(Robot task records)

*****

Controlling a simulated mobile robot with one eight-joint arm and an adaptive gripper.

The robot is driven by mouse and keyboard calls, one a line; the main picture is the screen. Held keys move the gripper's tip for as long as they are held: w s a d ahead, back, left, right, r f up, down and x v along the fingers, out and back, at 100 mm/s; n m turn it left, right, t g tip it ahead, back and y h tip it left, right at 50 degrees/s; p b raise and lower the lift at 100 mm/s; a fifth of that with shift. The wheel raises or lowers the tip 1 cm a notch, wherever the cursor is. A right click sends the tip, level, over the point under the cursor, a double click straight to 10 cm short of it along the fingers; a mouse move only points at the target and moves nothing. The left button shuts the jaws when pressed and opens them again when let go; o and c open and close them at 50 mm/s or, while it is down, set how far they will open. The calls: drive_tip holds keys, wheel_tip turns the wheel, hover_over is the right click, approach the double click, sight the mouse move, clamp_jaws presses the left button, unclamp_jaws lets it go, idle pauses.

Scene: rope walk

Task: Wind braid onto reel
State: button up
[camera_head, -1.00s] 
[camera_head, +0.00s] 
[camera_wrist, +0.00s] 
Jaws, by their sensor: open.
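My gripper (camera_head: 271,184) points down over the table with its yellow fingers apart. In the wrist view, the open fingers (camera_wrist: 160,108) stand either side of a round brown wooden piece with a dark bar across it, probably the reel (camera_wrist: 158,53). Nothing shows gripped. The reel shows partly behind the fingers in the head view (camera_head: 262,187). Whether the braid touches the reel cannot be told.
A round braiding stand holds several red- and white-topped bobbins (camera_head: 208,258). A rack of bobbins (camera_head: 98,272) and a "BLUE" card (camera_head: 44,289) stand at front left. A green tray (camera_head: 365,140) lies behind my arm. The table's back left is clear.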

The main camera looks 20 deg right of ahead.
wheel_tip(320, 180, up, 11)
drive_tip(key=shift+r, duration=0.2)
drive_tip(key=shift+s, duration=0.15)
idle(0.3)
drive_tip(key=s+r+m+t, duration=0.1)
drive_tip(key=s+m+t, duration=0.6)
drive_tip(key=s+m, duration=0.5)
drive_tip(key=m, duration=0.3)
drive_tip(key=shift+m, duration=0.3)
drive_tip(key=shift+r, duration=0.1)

*****

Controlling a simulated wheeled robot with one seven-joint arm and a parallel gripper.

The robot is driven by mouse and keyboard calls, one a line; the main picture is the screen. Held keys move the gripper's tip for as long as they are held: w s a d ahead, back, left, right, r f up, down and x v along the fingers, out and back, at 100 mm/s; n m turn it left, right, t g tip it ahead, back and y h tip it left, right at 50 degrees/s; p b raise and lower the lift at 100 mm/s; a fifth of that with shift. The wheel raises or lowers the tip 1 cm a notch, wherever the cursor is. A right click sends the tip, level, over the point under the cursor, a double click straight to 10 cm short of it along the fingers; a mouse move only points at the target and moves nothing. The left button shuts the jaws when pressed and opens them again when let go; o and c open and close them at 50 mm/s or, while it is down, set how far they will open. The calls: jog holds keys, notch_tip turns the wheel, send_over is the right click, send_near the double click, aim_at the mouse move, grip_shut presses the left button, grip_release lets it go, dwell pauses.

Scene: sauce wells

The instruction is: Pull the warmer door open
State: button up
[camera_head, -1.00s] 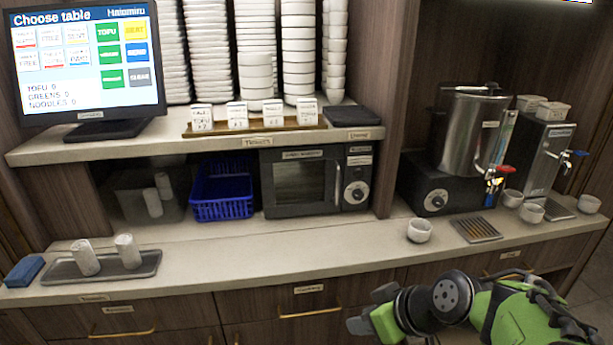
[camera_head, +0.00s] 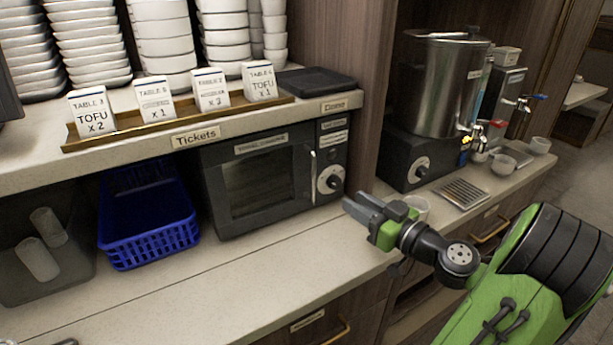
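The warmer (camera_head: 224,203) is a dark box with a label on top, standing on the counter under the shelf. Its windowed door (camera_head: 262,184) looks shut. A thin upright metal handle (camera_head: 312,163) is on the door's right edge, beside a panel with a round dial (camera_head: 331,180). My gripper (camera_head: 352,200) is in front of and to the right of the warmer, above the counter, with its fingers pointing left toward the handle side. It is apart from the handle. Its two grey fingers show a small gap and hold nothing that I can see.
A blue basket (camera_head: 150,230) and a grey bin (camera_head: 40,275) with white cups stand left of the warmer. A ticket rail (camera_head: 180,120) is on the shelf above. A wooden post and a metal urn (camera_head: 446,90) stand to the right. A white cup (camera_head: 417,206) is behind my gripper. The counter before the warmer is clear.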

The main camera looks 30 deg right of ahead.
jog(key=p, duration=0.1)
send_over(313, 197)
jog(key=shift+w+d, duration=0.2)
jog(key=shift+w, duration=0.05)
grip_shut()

*****

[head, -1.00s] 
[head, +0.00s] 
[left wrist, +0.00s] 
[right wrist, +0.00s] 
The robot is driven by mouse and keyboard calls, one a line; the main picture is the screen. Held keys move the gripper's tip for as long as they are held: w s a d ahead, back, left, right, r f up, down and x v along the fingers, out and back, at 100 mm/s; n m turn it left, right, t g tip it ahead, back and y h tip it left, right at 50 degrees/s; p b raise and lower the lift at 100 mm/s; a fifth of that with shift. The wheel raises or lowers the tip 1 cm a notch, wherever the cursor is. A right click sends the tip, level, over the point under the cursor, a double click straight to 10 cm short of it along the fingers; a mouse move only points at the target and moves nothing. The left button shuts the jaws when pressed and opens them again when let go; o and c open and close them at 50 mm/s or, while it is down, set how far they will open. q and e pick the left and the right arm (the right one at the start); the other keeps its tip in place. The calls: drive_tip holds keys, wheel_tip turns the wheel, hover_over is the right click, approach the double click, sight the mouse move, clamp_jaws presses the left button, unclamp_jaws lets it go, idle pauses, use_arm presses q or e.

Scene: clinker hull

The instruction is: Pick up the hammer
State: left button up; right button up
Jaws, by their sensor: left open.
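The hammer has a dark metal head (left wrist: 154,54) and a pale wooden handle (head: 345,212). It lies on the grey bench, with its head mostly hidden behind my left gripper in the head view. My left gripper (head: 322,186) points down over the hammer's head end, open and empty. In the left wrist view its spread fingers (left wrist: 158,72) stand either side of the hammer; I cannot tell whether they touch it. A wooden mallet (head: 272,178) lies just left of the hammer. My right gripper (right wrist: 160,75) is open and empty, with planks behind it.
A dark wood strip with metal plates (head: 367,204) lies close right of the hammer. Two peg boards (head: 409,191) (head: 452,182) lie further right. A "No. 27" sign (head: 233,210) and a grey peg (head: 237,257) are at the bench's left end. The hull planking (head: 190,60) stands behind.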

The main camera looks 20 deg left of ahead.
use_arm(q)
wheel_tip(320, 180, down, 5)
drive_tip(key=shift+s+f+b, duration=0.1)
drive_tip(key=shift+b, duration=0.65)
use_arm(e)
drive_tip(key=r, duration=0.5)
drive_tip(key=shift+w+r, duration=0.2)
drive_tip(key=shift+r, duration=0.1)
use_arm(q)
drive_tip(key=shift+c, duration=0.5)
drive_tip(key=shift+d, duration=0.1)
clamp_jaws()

*****

**What you should do:**
Look for "Controlling" and pull out every line that has it.

**Exercise result:**
Controlling a simulated mobile robot with one eight-joint arm and an adaptive gripper.
Controlling a simulated wheeled robot with one seven-joint arm and a parallel gripper.

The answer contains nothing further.